1999.09.24
ロココミュージアム
江陽グランドホテル Suite
楽-2

ある意味で、このホテルの個性を前にして右に出るものはないだろう。それだけインパクトの強いホテルだった。あらかじめ手にしたパンフレットで、はじめてこのホテル内のインテリアを見た時は、我が目を疑ったほど。外観からはまったく想像し得ない絢爛たる装飾がなされており、このデコレーションは館内の細部に至るまでくまなく貫かれている。ここまで来ると、やれ趣味が悪いの、ケバケバしいのと、口を挟む気も萎えてしまう。ひとことコメントを求められれば、「恐れ入りました」と答えるしかない。

こうした、オーナーの趣味が色濃く出ているホテルは、サービスもそれなりで国際的な水準よりも低いのではないかと想像していたが、実際には行き届いたサービスを提供しており逆に驚いてしまった。到着時、車をエントランスに付けると、ディレクタースーツ姿のグリーターが近寄ってきて、荷物を持ってフロントに案内してくれた。フロントには3名の係が立っており、チェックインタイムより2時間も前であるのもかかわらず、スムースにチェックイン手続きをし、そのまま客室に案内された。説明も丁重で、はじめて利用するにもかかわらず、カードのプリントもデポジットも要求されなかった。

客室へ向かうエレベータは2基のみで、宴会場へ向かうゲストも含めて利用することを考えると明らかに不足だ。2基しかない上に中が非常に狭く、宴会の前後にはいつも待たされることになる。案内された9階のフロアは、まだ清掃が盛んに行われていた。ほとんどの客室の扉を開け放ち、なおかつ客室の窓を開放しているため、外からの空気が流れていてホテル内という雰囲気ではなかった。

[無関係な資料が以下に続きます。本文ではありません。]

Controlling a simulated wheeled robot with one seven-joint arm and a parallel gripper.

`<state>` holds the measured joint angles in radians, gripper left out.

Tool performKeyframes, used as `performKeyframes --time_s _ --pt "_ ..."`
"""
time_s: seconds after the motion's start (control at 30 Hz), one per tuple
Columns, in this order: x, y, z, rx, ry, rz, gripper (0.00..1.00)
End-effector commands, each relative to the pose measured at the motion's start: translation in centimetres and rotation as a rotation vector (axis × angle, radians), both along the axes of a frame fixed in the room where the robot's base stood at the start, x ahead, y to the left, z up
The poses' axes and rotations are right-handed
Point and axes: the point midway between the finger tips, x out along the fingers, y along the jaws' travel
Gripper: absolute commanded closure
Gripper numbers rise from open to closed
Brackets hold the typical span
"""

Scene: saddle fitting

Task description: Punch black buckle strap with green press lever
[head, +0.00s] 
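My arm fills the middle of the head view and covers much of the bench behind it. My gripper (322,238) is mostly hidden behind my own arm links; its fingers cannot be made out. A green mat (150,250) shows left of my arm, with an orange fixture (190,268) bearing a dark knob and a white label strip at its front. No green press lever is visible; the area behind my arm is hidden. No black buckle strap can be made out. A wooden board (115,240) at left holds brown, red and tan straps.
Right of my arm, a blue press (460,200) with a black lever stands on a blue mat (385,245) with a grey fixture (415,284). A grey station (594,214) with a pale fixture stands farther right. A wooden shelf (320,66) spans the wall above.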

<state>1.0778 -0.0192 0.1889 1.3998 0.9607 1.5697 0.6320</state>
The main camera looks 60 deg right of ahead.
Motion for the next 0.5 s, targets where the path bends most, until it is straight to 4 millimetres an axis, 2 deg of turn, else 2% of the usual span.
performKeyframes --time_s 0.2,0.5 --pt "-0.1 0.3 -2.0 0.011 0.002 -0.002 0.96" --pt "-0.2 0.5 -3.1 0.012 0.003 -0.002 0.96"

客室に入ると、まずはその内装に驚いた。リビングにはロココ調の椅子、シャンデリア、イタリア民芸調のキュリオケースとその中にディスプレイされた陶器の人形の数々・・・ 都会で生活していると、こういうセンスに歓喜の溜息を吐くことはなかなかできなくなるものだとつくづく感じた。調度品に目が馴染んだ頃になると、今度は華美な壁紙や絨毯が気になり始めた。

このスイートはスタンダードツイン2部屋分にあたり、48平米の面積がある。リビングルームには3脚の椅子と低めのコーヒーテーブルがあり、ポットとお茶の道具はワゴンに載って置かれている。その脇にはなんとDVDプレイヤーを装備した最新型のテレビがある。また、エントランス脇には引き戸式のクローゼットがあり、もう一方の引き戸を開けるとミニキッチンになっていて、ヤカンまで用意されている。キュリオケース脇にあるレトロで派手な電話機は、装飾品でなく実際に機能している。ゲスト用のトイレは絨毯敷きなのだが、果たして衛生的なのか確信がなかったので、結局使わず終いだった。

リビングの奥がベッドルームとバスルームなのだが、完全に壁で仕切られているのではなく、仕切りの上部が開口している。一体感がある上に、2メートル50センチと低めの天井からの圧迫感を緩和している。ベッドルームには120センチ幅のベッドが2台入り、ライティングデスクとは別にドレッサーが設けられている。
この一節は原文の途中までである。